» **Exercise aim**
From the line that includes "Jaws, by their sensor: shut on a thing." to the last line of the data, quote each line precisely; both boundary lines belong in the answer.

--- Begin Data shown ---

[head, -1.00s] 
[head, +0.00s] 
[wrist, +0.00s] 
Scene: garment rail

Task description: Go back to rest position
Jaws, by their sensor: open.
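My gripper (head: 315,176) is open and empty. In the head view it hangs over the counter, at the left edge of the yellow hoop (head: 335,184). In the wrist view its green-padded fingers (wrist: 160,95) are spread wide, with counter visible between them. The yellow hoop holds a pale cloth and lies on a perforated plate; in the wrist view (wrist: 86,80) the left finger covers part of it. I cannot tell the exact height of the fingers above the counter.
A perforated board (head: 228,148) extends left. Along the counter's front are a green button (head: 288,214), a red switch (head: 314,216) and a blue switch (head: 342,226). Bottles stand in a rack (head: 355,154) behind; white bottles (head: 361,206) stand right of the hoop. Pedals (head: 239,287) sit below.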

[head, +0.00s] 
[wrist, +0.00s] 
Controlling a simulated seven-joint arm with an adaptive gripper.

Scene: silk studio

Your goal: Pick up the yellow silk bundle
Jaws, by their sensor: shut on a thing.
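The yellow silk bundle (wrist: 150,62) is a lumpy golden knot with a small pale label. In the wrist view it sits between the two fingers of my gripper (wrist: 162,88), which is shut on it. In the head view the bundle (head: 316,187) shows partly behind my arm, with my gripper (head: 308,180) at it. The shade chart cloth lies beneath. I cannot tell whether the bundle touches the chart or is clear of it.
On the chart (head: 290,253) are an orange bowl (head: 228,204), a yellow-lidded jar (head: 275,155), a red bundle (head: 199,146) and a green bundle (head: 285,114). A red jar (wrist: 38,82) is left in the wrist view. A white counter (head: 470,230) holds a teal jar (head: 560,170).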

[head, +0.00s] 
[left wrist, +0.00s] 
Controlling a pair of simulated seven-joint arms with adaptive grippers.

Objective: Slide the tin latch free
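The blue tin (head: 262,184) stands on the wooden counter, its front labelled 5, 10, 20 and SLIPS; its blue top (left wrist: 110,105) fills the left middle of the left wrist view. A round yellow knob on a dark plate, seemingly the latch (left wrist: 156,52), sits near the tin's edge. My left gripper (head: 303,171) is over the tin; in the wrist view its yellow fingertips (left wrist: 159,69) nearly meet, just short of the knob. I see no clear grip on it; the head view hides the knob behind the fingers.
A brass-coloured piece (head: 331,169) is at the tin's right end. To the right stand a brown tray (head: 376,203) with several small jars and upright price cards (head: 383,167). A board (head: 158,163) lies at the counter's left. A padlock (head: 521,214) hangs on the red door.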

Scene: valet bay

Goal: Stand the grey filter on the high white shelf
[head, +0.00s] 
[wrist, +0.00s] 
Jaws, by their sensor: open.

--- End Data shown ---

» **Problem solution**
Jaws, by their sensor: shut on a thing.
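The yellow silk bundle (wrist: 150,62) is a lumpy golden knot with a small pale label. In the wrist view it sits between the two fingers of my gripper (wrist: 162,88), which is shut on it. In the head view the bundle (head: 316,187) shows partly behind my arm, with my gripper (head: 308,180) at it. The shade chart cloth lies beneath. I cannot tell whether the bundle touches the chart or is clear of it.
On the chart (head: 290,253) are an orange bowl (head: 228,204), a yellow-lidded jar (head: 275,155), a red bundle (head: 199,146) and a green bundle (head: 285,114). A red jar (wrist: 38,82) is left in the wrist view. A white counter (head: 470,230) holds a teal jar (head: 560,170).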

[head, +0.00s] 
[left wrist, +0.00s] 
Controlling a pair of simulated seven-joint arms with adaptive grippers.

Objective: Slide the tin latch free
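The blue tin (head: 262,184) stands on the wooden counter, its front labelled 5, 10, 20 and SLIPS; its blue top (left wrist: 110,105) fills the left middle of the left wrist view. A round yellow knob on a dark plate, seemingly the latch (left wrist: 156,52), sits near the tin's edge. My left gripper (head: 303,171) is over the tin; in the wrist view its yellow fingertips (left wrist: 159,69) nearly meet, just short of the knob. I see no clear grip on it; the head view hides the knob behind the fingers.
A brass-coloured piece (head: 331,169) is at the tin's right end. To the right stand a brown tray (head: 376,203) with several small jars and upright price cards (head: 383,167). A board (head: 158,163) lies at the counter's left. A padlock (head: 521,214) hangs on the red door.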

Scene: valet bay

Goal: Stand the grey filter on the high white shelf
[head, +0.00s] 
[wrist, +0.00s] 
Jaws, by their sensor: open.

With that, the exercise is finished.